Table of Content

  1. Cepter, a Java parser generator

  2. Reference Manual

    1. Non-terminal syntax

    2. Rule syntax

    3. Argument operators

      1. Optional element (?)

      2. Repeated elements

      3. One or more sequence (+)

      4. Zero or more sequence (*)

      5. One or more delimited sequence (/+)

      6. Zero or more delimited sequence (/*)

    4. Short action specifications

      1. return

      2. new

      3. abstract

Cepter, a Java parser generator

Cepter is a Java LALR(k) parser generator. Due to its bottom-up parsing approach, it does support constructs which cannot be handled e.g. by Antlr. Due to configurable look-ahead k, it can also handle constructs that cannot be resolved by LALR(1) parsers like Bison. It has some unique features as well, which are documented in detail below. To give you a short list:

Method-like syntax
where each non-terminal is represented by a brace-enclosed group of rules, and each rule looks a lot like a method, with arguments given as a comma-separated list enclosed in parentheses, and the reduction code given in the brace-enclosed body.

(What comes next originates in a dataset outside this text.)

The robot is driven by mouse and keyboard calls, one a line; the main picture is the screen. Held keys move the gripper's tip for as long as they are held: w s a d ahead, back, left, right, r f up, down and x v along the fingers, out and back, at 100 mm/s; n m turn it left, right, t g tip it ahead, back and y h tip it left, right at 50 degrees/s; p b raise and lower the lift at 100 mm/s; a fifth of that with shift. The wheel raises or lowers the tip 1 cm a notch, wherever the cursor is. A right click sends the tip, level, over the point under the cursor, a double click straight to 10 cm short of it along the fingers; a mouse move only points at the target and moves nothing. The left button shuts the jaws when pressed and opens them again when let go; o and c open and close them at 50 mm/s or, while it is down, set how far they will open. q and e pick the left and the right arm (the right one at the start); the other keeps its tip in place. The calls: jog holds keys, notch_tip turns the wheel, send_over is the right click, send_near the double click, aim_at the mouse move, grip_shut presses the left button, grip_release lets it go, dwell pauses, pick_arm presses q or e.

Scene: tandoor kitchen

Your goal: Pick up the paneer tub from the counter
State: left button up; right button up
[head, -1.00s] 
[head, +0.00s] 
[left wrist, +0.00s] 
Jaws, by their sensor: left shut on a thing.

The types of the arguments will be grammar symbols, though, not Java types.
Subclassable
because reduction actions are realized through invocations of methods. Therefore you can derive your own variant of a parser by subclassing a generated parser class and overriding some of its methods.
Argument operators
allow the simple declaration of optional elements or sequences of elements. They look a lot like Kleene operators used in regular expressions.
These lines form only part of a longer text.